§ **WHAT YOU HAVE TO DO**: Exactly as written, quote every line that follows, skipping the images.

☆ ☆ ☆ ☆ ☆ ☆ ☆

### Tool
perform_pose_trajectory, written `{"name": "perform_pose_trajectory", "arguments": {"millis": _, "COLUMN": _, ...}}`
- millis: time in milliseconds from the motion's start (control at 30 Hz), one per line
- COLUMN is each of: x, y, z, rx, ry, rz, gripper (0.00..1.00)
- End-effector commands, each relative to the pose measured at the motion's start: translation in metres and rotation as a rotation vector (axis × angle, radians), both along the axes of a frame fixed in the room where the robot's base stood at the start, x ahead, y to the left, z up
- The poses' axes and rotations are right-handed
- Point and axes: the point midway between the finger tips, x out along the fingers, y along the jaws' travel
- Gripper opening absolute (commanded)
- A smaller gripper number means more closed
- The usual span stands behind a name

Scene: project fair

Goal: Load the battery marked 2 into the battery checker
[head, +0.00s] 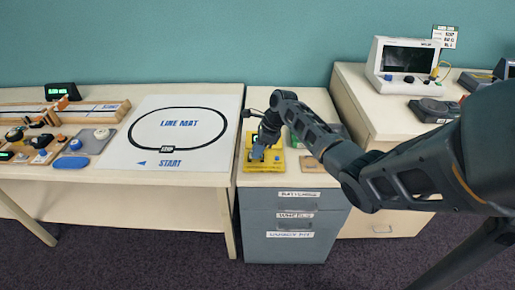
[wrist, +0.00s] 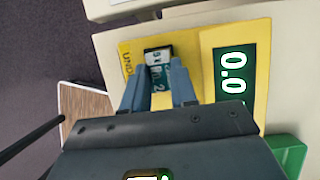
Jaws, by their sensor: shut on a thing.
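The battery checker (head: 276,166) is a yellow unit on the cabinet top in the head view. In the wrist view the checker (wrist: 208,42) has a green display (wrist: 232,72) reading 0.0 and a dark slot beside it. My gripper (wrist: 157,74) is shut on the dark battery (wrist: 158,88), whose side shows a 2. The battery lies between the fingers, over or in the slot. I cannot tell whether it is seated. In the head view my gripper (head: 262,148) is down at the checker and the battery is hidden.
A table with a white line mat (head: 145,150) stands at left. A brown board (head: 393,186) lies right of the checker, partly behind my arm. A green item (wrist: 287,152) sits beside the checker. A bench device (head: 403,65) stands on the right cabinet.

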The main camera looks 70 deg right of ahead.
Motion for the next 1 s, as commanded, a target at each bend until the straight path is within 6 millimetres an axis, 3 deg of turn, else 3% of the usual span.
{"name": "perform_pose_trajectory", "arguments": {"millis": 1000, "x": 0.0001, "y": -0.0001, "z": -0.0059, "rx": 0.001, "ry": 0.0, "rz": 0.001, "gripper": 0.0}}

☆ ☆ ☆ ☆ ☆ ☆ ☆

§ **FULL OUTPUT**:
### Tool
perform_pose_trajectory, written `{"name": "perform_pose_trajectory", "arguments": {"millis": _, "COLUMN": _, ...}}`
- millis: time in milliseconds from the motion's start (control at 30 Hz), one per line
- COLUMN is each of: x, y, z, rx, ry, rz, gripper (0.00..1.00)
- End-effector commands, each relative to the pose measured at the motion's start: translation in metres and rotation as a rotation vector (axis × angle, radians), both along the axes of a frame fixed in the room where the robot's base stood at the start, x ahead, y to the left, z up
- The poses' axes and rotations are right-handed
- Point and axes: the point midway between the finger tips, x out along the fingers, y along the jaws' travel
- Gripper opening absolute (commanded)
- A smaller gripper number means more closed
- The usual span stands behind a name

Scene: project fair

Goal: Load the battery marked 2 into the battery checker
[head, +0.00s] 
[wrist, +0.00s] 
Jaws, by their sensor: shut on a thing.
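The battery checker (head: 276,166) is a yellow unit on the cabinet top in the head view. In the wrist view the checker (wrist: 208,42) has a green display (wrist: 232,72) reading 0.0 and a dark slot beside it. My gripper (wrist: 157,74) is shut on the dark battery (wrist: 158,88), whose side shows a 2. The battery lies between the fingers, over or in the slot. I cannot tell whether it is seated. In the head view my gripper (head: 262,148) is down at the checker and the battery is hidden.
A table with a white line mat (head: 145,150) stands at left. A brown board (head: 393,186) lies right of the checker, partly behind my arm. A green item (wrist: 287,152) sits beside the checker. A bench device (head: 403,65) stands on the right cabinet.

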The main camera looks 70 deg right of ahead.
Motion for the next 1 s, as commanded, a target at each bend until the straight path is within 6 millimetres an axis, 3 deg of turn, else 3% of the usual span.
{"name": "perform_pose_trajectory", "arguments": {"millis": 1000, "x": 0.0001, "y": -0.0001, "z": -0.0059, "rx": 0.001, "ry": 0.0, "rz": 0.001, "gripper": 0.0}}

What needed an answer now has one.